Perusahaan Listrik Negara (Persero) sesungguhnya mempunyai tujuan yang
baik, yaitu bertujuan untuk memenuhi kebutuhan listrik nasional. Akan
tetapi tidak diikuti dengan perbuatan atau tindakan yang baik, karena PT.
PLN belum mampu memenuhi kebutuhan listrik secara adil dan merata. Jadi
menurut teori etika deontologi tidak etis dalam kegiatan usahanya.
- Jika dilihat dari teori etika teleologi : Dalam kasus ini, monopoli di
PT. PLN terbentuk secara tidak langsung dipengaruhi oleh Pasal 33 UUD
1945, dimana pengaturan, penyelengaraan, penggunaan, persediaan dan
pemeliharaan sumber daya alam serta pengaturan hubungan hukumnya ada pada
negara untuk kepentingan mayoritas masyarakat dan sebesar-besarnya
kemakmuran rakyat. Maka PT. PLN dinilai etis bila ditinjau dari teori
etika teleologi.
- Jika ditinjau dari teori utilitarianisme : Tindakan PT. PLN bila ditinjau
dari teori etika utilitarianisme dinilai tidak etis, karena mereka
melakukan monopoli. Sehingga kebutuhan masyarakat akan listrik sangat bergantung
pada PT. PLN.
Dari wacana diatas dapat disimpulkan
bahwa PT. Perusahaan Listrik Negara (Persero) telah melakukan tindakan
monopoli, yang menyebabkan kerugian pada masyarakat. Tindakan PT. PLN ini telah
melanggar Undang-undang Republik Indonesia Nomor 5 Tahun 1999 Tentang Larangan
Praktik Monopoli dan Persaingan Usaha Tidak Sehat.
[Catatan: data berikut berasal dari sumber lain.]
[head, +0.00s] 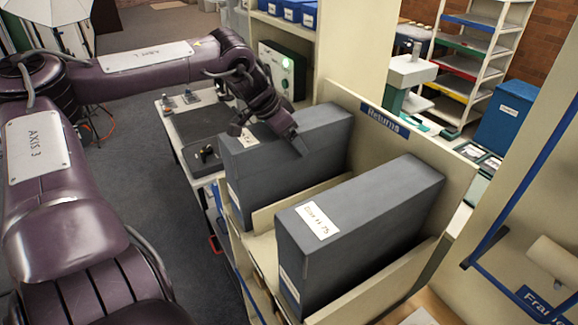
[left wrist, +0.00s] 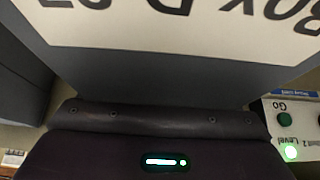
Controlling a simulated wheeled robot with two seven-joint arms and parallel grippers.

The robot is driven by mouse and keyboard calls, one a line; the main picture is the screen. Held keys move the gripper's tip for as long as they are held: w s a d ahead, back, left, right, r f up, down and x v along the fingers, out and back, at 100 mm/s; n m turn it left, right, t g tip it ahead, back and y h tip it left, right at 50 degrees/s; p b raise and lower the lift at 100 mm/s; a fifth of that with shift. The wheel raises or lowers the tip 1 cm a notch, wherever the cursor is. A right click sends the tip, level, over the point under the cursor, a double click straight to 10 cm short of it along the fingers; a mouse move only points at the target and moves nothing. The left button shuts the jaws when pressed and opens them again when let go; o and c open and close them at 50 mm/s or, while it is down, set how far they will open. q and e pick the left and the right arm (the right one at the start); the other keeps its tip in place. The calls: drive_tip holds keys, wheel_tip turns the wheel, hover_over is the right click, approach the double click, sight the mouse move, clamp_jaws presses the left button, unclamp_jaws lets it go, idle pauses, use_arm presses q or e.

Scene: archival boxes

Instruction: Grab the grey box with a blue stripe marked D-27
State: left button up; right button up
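Two grey boxes stand upright in the bay marked Returns. The farther box (head: 262,180) has a white top label, mostly hidden by my gripper in the head view. In the left wrist view its label (left wrist: 185,22) is close and cropped, reading roughly "Box D-27". I see no blue stripe on it. My left gripper (head: 268,138) is over its top, with one finger against or just beside its right face. Whether the fingers press on it cannot be told. The nearer grey box (head: 362,230) has a top label that seems to end in 75. My right gripper is not in view.
A low cream divider (head: 300,198) runs between the boxes. The bay's back wall (head: 440,150) carries the blue Returns sign (head: 385,121). A device with a green light (head: 283,68) stands behind my gripper.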

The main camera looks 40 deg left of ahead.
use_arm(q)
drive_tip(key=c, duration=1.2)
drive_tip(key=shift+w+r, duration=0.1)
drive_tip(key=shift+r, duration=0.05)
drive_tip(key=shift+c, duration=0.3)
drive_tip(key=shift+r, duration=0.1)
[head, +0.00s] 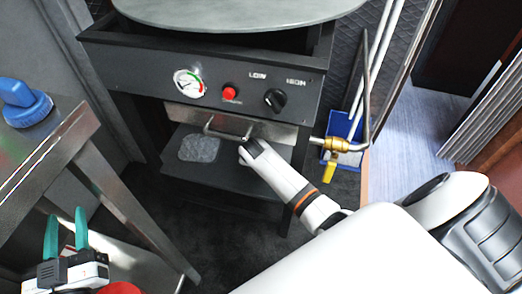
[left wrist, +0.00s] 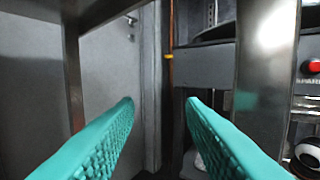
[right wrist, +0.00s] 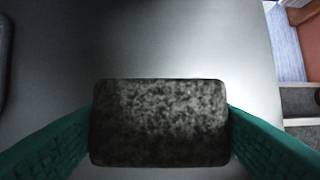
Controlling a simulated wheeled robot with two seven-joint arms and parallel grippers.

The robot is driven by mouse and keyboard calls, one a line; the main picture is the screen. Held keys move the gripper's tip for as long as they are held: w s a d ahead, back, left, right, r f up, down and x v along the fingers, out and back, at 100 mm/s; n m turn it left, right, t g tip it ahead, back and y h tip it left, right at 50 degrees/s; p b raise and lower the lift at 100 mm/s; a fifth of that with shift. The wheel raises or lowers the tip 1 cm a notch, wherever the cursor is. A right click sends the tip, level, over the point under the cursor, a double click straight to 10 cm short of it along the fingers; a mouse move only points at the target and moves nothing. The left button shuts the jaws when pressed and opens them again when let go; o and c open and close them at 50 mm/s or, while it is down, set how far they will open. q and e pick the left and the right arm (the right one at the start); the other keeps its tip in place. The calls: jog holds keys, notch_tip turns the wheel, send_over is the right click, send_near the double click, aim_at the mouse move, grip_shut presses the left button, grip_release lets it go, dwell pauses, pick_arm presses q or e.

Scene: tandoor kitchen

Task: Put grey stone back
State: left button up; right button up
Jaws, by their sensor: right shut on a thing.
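A dark grey speckled stone (right wrist: 158,122) with rounded corners is held between the teal fingers of my right gripper (right wrist: 160,135). In the right wrist view it is in front of a smooth grey surface. A flat grey mottled slab (head: 199,148) lies on that shelf, left of the arm's end. My left gripper (head: 67,235) is open and empty, low beside the steel table; its parted fingers also show in the left wrist view (left wrist: 160,105).
The black oven (head: 140,55) has a gauge, a red button and a knob, with a metal handle (head: 228,132) below. A brass valve (head: 337,145) with a yellow lever sticks out right of my arm. A steel table (head: 75,125) bearing a blue object (head: 25,104) stands left.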

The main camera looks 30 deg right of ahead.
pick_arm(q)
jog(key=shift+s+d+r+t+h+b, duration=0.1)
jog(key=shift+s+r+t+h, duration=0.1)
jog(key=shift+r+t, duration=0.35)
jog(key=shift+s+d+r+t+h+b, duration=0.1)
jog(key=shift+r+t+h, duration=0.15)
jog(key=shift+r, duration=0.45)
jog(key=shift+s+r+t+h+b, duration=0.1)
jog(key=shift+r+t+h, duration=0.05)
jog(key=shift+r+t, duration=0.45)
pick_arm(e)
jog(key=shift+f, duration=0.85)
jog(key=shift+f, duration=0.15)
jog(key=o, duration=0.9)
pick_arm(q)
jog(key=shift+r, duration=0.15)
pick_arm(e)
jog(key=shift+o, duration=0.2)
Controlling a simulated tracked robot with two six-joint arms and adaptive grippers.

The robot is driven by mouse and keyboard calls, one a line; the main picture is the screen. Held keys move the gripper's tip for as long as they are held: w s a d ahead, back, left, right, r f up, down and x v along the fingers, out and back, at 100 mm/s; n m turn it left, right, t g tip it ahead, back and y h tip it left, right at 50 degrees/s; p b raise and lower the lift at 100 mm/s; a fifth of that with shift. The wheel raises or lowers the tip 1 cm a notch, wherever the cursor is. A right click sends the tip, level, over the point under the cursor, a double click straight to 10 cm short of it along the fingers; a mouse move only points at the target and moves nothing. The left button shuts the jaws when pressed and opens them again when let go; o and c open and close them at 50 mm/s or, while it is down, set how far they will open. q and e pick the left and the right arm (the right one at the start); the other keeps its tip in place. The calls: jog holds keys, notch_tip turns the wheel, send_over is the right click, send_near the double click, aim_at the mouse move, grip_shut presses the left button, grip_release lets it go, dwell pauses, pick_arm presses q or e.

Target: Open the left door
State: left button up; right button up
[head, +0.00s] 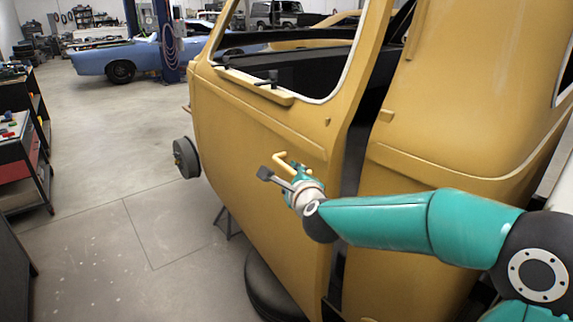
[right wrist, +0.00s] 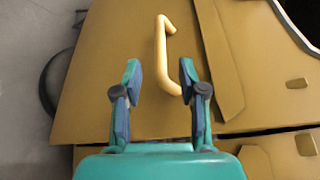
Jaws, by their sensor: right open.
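The yellow door (head: 255,130) of a car body fills the middle of the head view, with a dark gap between its right edge and the body panel (head: 440,110). Its pale yellow handle (head: 281,160) stands out from the door and shows as a bent bar in the right wrist view (right wrist: 162,45). My right gripper (head: 275,173) is open at the handle. In the right wrist view its fingertips (right wrist: 160,72) are apart, and the handle's lower end appears beside the right fingertip. I cannot tell whether they touch. My left gripper is not in view.
A wheel hub (head: 186,158) sticks out left of the door, and a tire (head: 268,285) lies below it. Tool carts (head: 18,165) stand at the left edge. The floor (head: 120,200) between is clear. A blue car (head: 115,58) is farther back.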

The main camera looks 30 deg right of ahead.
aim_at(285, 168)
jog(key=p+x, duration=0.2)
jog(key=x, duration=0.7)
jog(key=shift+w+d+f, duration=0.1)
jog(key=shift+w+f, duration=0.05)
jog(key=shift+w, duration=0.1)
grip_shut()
Untuk memenuhi kebutuhan listrik bagi masyarakat secara adil
dan merata, ada baiknya Pemerintah membuka kesempatan bagi investor untuk mengembangkan
usaha di bidang listrik. Akan tetapi Pemerintah harus tetap mengontrol dan
memberikan batasan bagi investor tersebut, sehingga tidak terjadi penyimpangan
yang merugikan masyarakat. Atau Pemerintah dapat memperbaiki kinerja PT. PLN
saat ini, sehingga menjadi lebih baik demi tercapainya kebutuhan dan
kesejahteraan masyarakat banyak sesuai amanat UUD 1945 Pasal 33.